Copy, without any alteration, the lines from the one that includes "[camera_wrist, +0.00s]" up to and including the one that includes "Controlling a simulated".

━━ DATA SHOWN

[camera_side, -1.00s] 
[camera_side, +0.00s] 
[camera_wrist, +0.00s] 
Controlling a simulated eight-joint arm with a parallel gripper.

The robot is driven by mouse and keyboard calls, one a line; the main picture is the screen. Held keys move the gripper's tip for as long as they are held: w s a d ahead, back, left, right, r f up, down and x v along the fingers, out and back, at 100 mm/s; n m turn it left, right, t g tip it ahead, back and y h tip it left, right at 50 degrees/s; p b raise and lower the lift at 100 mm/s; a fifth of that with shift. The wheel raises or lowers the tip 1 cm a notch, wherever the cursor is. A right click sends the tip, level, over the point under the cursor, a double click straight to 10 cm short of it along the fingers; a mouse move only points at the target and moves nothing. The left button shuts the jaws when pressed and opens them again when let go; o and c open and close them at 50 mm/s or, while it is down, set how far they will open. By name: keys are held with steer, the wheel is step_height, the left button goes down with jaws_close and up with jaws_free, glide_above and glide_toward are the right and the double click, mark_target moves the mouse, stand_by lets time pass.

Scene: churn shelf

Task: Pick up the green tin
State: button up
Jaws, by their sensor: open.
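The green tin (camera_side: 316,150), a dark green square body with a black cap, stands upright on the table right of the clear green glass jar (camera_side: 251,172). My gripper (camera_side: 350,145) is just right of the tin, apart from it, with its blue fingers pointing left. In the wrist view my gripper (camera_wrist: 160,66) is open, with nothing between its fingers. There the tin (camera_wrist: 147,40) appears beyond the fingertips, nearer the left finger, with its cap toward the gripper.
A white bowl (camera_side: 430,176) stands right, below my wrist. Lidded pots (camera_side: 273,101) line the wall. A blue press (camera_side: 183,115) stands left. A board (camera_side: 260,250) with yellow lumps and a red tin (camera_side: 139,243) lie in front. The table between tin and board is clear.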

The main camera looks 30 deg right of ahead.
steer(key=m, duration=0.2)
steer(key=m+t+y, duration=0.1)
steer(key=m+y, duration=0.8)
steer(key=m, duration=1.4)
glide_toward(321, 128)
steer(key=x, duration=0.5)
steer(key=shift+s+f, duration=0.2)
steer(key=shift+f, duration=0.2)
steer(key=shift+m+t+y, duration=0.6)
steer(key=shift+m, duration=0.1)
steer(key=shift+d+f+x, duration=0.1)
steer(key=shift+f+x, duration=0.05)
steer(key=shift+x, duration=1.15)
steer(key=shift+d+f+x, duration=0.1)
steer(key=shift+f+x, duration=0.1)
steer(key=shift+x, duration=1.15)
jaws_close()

━━━━

TASK RESPONSE —
[camera_wrist, +0.00s] 
Controlling a simulated eight-joint arm with a parallel gripper.

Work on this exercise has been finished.